Collection entries:

· · · ·

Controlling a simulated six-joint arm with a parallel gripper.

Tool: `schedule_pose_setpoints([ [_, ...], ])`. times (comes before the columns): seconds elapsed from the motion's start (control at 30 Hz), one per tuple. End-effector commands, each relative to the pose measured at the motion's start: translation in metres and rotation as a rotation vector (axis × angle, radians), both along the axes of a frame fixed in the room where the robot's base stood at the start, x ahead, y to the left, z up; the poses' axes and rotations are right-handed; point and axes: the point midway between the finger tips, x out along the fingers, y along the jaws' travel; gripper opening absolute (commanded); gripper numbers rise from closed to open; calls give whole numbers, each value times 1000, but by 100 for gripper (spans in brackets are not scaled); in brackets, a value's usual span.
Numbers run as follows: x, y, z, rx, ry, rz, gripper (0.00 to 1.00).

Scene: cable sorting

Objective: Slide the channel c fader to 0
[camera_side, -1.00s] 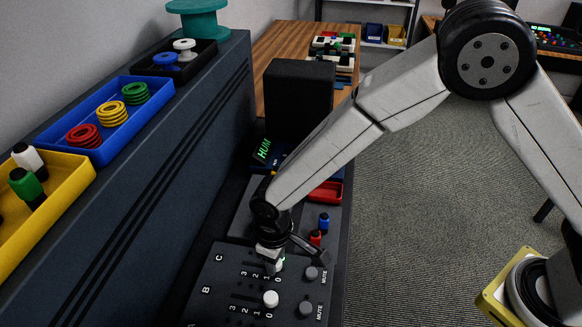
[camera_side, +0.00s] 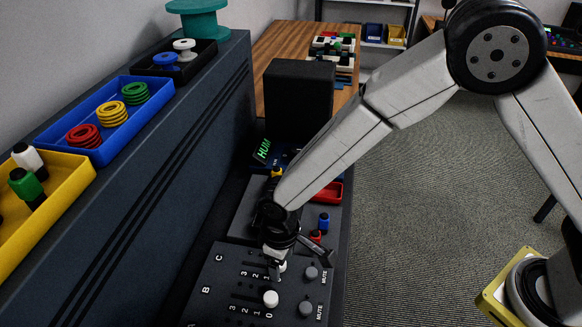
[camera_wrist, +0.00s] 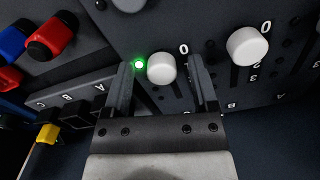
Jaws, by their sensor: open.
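The channel C fader knob (camera_wrist: 161,68) is a white cap, near its 0 label, in the wrist view. In the side view the same knob (camera_side: 282,266) shows in part beside my gripper, at the 0 end of the C scale. My gripper (camera_wrist: 160,64) is open, with one finger on each side of the knob and visible gaps between. In the side view my gripper (camera_side: 276,257) is low over the mixer panel (camera_side: 222,278); its fingertips are hard to make out. A green light (camera_wrist: 139,65) glows beside the knob.
The white channel B knob (camera_side: 270,298) stands close by, also near its 0 end. Grey mute knobs (camera_side: 311,273) are at the right. Red (camera_side: 316,236) and blue (camera_side: 324,220) plugs stand behind the panel. A dark cabinet (camera_side: 130,200) rises at left.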

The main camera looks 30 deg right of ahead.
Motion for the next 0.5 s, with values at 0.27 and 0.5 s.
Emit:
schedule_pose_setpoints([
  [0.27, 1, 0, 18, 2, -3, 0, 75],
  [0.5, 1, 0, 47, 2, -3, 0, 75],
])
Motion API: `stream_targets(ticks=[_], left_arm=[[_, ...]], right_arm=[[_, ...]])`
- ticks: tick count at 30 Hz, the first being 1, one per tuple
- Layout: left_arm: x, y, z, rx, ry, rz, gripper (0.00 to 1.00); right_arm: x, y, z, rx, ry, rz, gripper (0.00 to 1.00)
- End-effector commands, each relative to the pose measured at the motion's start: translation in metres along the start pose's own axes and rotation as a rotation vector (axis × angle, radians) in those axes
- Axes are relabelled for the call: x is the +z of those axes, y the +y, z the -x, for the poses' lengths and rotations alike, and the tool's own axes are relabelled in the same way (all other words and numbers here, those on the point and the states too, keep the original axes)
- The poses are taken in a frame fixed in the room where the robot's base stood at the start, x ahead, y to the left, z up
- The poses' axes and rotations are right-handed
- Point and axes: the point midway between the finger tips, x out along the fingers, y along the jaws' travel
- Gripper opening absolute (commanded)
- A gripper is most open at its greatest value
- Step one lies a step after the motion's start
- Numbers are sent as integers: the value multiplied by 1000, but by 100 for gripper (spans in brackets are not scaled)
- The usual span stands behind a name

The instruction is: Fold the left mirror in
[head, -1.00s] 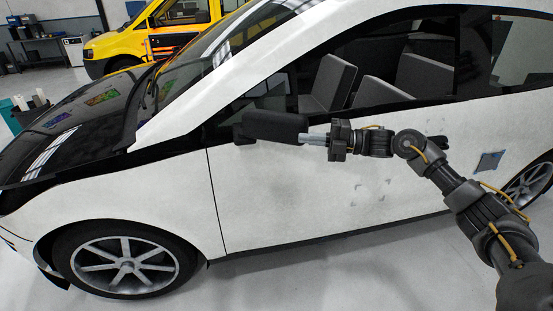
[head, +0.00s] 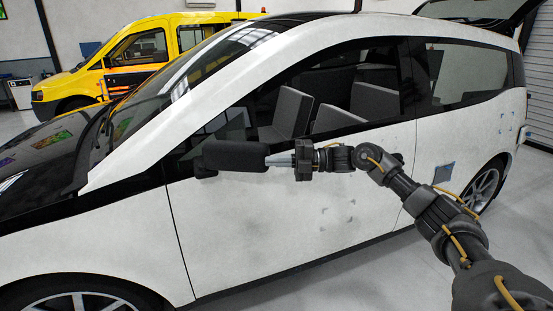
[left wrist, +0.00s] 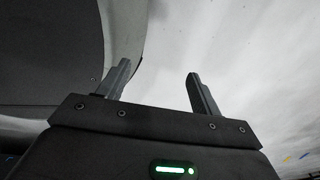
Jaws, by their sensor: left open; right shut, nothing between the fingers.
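The black left mirror (head: 236,156) is on the white car's door, by the front lower corner of the side window. Its housing points toward the car's rear in the head view; how close it lies to the glass I cannot tell. My right gripper (head: 271,159) is shut and empty, its fingertips at the rear end of the housing, seeming to touch it. My left gripper (left wrist: 158,70) shows only in the left wrist view, open with nothing between its fingers. Behind it are a dark surface and a pale one that I cannot identify.
The white car (head: 270,230) fills most of the head view, with a blue-grey square patch (head: 443,173) on its side. A yellow van (head: 140,55) stands behind it. Grey floor (head: 375,272) is open beside the car on my side.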

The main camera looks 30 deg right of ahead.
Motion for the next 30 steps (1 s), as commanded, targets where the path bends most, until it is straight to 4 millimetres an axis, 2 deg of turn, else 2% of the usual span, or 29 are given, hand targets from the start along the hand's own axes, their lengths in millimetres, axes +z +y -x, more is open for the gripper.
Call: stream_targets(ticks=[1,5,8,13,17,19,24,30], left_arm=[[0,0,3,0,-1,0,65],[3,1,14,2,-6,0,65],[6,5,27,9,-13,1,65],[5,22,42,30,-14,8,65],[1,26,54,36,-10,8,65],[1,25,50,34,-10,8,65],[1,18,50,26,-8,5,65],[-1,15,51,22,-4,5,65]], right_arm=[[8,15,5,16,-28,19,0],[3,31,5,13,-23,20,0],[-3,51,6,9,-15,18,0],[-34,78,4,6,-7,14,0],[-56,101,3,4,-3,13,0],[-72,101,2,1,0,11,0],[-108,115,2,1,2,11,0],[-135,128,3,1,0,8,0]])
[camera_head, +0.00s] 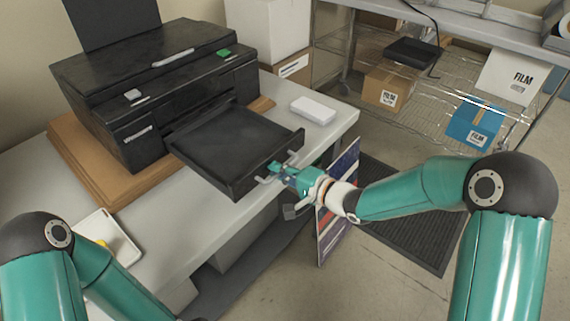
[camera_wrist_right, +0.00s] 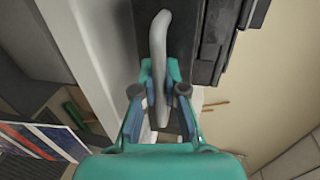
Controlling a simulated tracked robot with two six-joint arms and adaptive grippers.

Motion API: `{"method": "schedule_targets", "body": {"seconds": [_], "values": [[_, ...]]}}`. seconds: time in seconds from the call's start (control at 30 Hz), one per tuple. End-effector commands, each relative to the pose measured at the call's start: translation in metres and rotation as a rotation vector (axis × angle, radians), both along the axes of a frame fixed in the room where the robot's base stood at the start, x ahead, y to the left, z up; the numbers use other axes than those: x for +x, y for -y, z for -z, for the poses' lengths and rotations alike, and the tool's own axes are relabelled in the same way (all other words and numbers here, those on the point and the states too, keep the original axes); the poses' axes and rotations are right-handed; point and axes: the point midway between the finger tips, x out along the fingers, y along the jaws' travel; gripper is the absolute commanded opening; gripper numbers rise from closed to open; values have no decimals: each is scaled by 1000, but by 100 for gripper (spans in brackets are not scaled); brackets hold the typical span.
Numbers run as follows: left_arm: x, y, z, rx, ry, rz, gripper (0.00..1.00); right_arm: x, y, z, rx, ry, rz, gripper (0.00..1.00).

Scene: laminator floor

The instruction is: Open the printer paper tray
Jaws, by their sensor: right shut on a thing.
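The black printer (camera_head: 160,85) stands on a brown board on the white table. Its black paper tray (camera_head: 218,140) is pulled out toward the front right, past the table edge. A light grey bar handle (camera_head: 280,166) sits on the tray's front face. My right gripper (camera_head: 277,168) is at the handle. In the right wrist view the handle (camera_wrist_right: 160,45) runs between the two fingers of the right gripper (camera_wrist_right: 160,90), which is shut on it. My left arm shows at the lower left, but its gripper is out of view.
A small white box (camera_head: 313,110) lies on the table right of the tray. A white tray-like item (camera_head: 108,240) lies at the table's front left. A wire shelf (camera_head: 430,105) with boxes stands at the right. A dark mat (camera_head: 405,225) lies on the floor.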

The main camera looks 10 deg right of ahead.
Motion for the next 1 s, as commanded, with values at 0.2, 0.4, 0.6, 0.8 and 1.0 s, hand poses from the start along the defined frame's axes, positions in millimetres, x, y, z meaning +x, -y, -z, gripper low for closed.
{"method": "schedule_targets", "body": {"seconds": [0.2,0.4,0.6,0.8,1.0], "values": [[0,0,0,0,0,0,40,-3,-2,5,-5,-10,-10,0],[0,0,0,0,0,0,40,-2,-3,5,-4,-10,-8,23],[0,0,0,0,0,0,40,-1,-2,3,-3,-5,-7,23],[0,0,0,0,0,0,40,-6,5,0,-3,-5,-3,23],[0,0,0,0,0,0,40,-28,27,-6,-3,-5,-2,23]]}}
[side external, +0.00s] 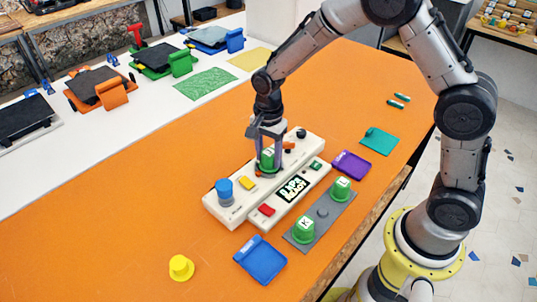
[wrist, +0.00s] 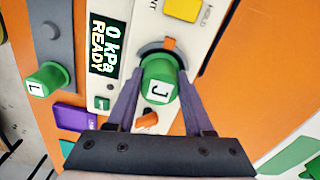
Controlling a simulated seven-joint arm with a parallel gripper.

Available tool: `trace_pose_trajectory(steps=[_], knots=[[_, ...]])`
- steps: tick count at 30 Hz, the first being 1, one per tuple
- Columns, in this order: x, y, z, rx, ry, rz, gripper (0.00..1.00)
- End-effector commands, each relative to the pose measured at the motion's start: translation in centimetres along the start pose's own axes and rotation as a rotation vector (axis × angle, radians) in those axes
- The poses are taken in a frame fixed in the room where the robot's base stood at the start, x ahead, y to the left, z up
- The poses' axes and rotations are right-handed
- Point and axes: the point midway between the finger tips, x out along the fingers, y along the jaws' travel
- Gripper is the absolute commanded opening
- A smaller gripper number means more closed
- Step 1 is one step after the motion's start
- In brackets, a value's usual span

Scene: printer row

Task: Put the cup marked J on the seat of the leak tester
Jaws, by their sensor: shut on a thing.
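The green cup marked J (wrist: 158,82) is upright between the fingers of my gripper (wrist: 160,98), which is shut on it. The side view also shows the cup (side external: 267,160) under my gripper (side external: 268,150), over the cream leak tester (side external: 232,208). In the wrist view the dark ring of the seat (wrist: 152,48) shows just behind the cup, with an orange piece at its edge. The cup hides most of the seat. I cannot tell whether the cup touches it. The tester's display (wrist: 103,45) reads 0 kPa READY.
Green cups K (side external: 304,230) and L (side external: 341,189) stand on a grey strip (side external: 325,222) with an empty spot between them. A blue knob (side external: 224,190) and an orange lever (wrist: 147,120) rise from the tester. Blue (side external: 260,260) and purple (side external: 351,164) trays lie nearby.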

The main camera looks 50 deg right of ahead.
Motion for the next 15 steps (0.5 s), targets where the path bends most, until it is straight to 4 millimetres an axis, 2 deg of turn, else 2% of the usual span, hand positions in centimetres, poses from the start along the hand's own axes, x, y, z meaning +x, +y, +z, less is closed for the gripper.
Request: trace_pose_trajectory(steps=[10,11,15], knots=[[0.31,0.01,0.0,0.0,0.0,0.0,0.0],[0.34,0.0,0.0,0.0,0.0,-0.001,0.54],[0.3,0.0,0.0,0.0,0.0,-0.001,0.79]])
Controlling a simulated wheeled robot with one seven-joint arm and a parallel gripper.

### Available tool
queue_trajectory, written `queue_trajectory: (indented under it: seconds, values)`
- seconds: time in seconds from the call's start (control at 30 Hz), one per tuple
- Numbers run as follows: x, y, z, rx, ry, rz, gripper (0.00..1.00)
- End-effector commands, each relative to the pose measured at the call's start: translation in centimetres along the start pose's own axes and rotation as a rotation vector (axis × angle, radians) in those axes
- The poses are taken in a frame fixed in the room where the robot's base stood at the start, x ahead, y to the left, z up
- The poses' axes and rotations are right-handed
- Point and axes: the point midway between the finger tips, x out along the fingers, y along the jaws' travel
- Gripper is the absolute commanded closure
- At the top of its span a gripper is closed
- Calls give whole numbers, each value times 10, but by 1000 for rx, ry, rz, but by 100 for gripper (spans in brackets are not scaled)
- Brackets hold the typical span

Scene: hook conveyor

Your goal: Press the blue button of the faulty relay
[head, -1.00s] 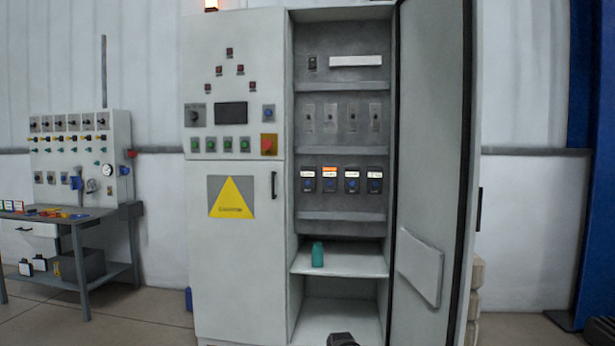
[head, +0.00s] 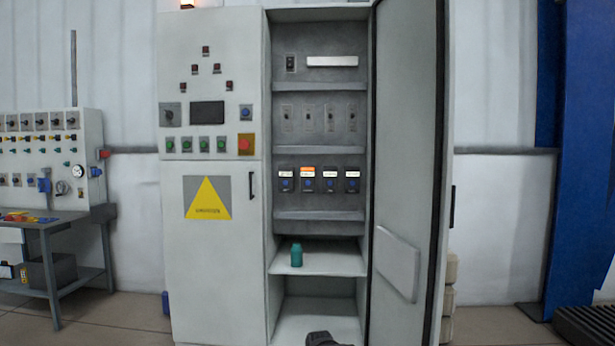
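Several dark relays with blue buttons sit in a row inside the open right bay of the grey cabinet (head: 213,270). The second relay from the left (head: 307,180) has an orange label at its top, while the others, such as the leftmost relay (head: 286,181), have white labels. Each blue button, like the one on the orange-labelled relay (head: 308,184), is on the relay's front. A dark piece at the bottom edge, in front of the cabinet, seems to be part of my arm. My gripper's fingers cannot be made out, and nothing of mine touches the relays.
The cabinet door (head: 408,160) stands open at the right of the bay. A teal bottle (head: 297,255) stands on the shelf below the relays. A workbench (head: 50,225) is at the left, a blue column (head: 590,180) at the right. An orange lamp glows on the cabinet top.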

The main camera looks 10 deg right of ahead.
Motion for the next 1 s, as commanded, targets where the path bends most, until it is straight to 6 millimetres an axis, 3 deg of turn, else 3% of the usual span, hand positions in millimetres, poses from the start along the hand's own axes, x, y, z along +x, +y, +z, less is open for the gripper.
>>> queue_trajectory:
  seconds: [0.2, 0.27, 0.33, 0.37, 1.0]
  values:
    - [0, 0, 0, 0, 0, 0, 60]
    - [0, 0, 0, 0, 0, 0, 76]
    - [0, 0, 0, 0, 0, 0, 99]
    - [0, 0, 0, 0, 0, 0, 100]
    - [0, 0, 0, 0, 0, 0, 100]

· · · ·

> **WHAT TO DO**: Find the lines that include the string "Controlling", then copy each of them.

> **THE RESPONSE**:
Controlling a simulated six-joint arm with a parallel gripper.
Controlling a simulated tracked robot with two six-joint arms and adaptive grippers.
Controlling a simulated seven-joint arm with a parallel gripper.
Controlling a simulated wheeled robot with one seven-joint arm and a parallel gripper.

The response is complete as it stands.